各スポーツ紙はもちろん、有名なネットメディアの記者も何人も取材に来ていて、山本さんが卒業を告白した瞬間から、ネットの速報ニュースがあふれ出ました。
貴重なニュースが、いち早く世間に伝わるのは、とてもいいことだと思うのですが、一方で、とても違和感を感じることがありました。
記事を出す速さにこだわるあまりか、それらの記事には、事実と違う部分や、明らかに誇張、もしくは不正確な情報が、多かったことです。

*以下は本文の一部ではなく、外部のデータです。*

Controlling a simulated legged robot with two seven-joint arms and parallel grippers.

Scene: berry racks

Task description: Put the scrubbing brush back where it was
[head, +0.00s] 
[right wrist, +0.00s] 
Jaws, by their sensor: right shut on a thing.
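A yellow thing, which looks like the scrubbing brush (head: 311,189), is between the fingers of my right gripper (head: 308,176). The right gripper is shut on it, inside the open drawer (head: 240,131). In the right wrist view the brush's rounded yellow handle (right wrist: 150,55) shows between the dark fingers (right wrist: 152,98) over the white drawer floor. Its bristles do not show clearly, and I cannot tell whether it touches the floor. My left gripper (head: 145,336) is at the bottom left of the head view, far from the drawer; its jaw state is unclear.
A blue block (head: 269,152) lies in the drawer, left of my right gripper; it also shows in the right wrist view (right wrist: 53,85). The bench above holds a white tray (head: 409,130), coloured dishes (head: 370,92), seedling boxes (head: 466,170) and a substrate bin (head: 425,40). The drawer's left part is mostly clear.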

たとえば、山本さんは、卒業を決心した理由として、以下のように説明しました。
「私がいないところで1人1人が輝いて、ライブをしたり、頑張っている姿を、1歩引いたところから見ていると、私がもういない方がいいんじゃないかというよりかは、今のタイミングで私が離れる方が、NMB48がもっと成長するいい起爆剤になるんじゃないかと思うようになりました」
ですが、あるニュースサイトは、「私がいないところで…(中略)…、1歩引いたところから見ていると、私がいない方がいいと思うこともありました。今のタイミングでNMB48から離れることが、NMB48がもっと成長するために、いい起爆剤になるんじゃないかと思うようになりました」と報じました。
山本さんは、「突出した存在感の私がいると、グループの後輩たちには邪魔なんじゃないか。だから身を引いた方がいいんじゃないか」という、
遠慮やネガティブな感情を持ったのではなく、「頼りがいのある後輩たちを見て、私が卒業した方が、より活性化すると思えた」というポジティブな感覚を感じられたから、卒業を決心できたと、説明したのです。
くだんのニュースサイトの記事では、意味が全く違ってしまっていました。ここは、山本さんが、わざわざ自分の繊細な感覚の差を説明した、とても重要なポイントです。この誤報は、とても残念なことでした。
そして、卒業を表明したときの情景描写についても、ひどい記事がありました。あるニュースサイトには、山本が表明したとき、「会場は悲鳴と絶叫に包まれた」と書かれていました。
これ、私も現場を取材していたので、断言できますが、全くの誇張、誤植です。むしろ、会場全体は、山本さんが何かを切りだそうとしたときから、
ほとんどのファンが「卒業」を覚悟して、言葉や声をほとんど発せず、彼女の言葉をきちんと聞こうと、信じられないくらいに静まりかえっていました。その瞬間、時が止まり、みんなは固まって聞いていたという感じです。
山本さんの告白がひとしきり終わった後も、悲鳴や絶叫は全くなく、エールを送る「さやかコール」が起こったという展開でした。
そこのニュースサイトの記者が、どのような思いで記事を書いたのかは分かりません。意図的に誇張して、大騒ぎを演出したかったのか。
1秒でも早くネット記事を出すために、サプライズ発表にありがちな、安直な定型の表現で、ささっと記事を仕立て上げたのか。いずれにしても、ここも事実とは全く違う描写でした。
山本さんの卒業発表は、ファンにとっては、サプライズであっても、サプライズでなかったのです。誰しもが、「もうそろそろ」と覚悟をしていたし、「本当に長い間頑張ってくれた」とねぎらいの気持ちを持っていました。
それが、むやみやたらに泣きわめくのではなく、彼女の気持ちを一言一句逃さずに受け止めようという状況になったのです。それは、山本さんとファンの固い信頼関係の証しでした。それだけに、いいかげんな記事には、とてもがっかりしました。
ただし、このような安易な、不正確なネット速報記事は、ニュースサイトの記事だけにとどまっていません。スポーツ紙記者の中にも、前述のような誤解したままの記事、きちんとした情景描写がなされていない記事を、平気で書く人が多いのが、現実です。私も、今回は自戒の念をこめて、ここに書きました。
情報は速さも大切ですが、何よりも正確さ。
ネット上には、フェイクニュースやいいかげんな記事があふれているからこそ、プロの記者たちは、そこを徹底していきたいです。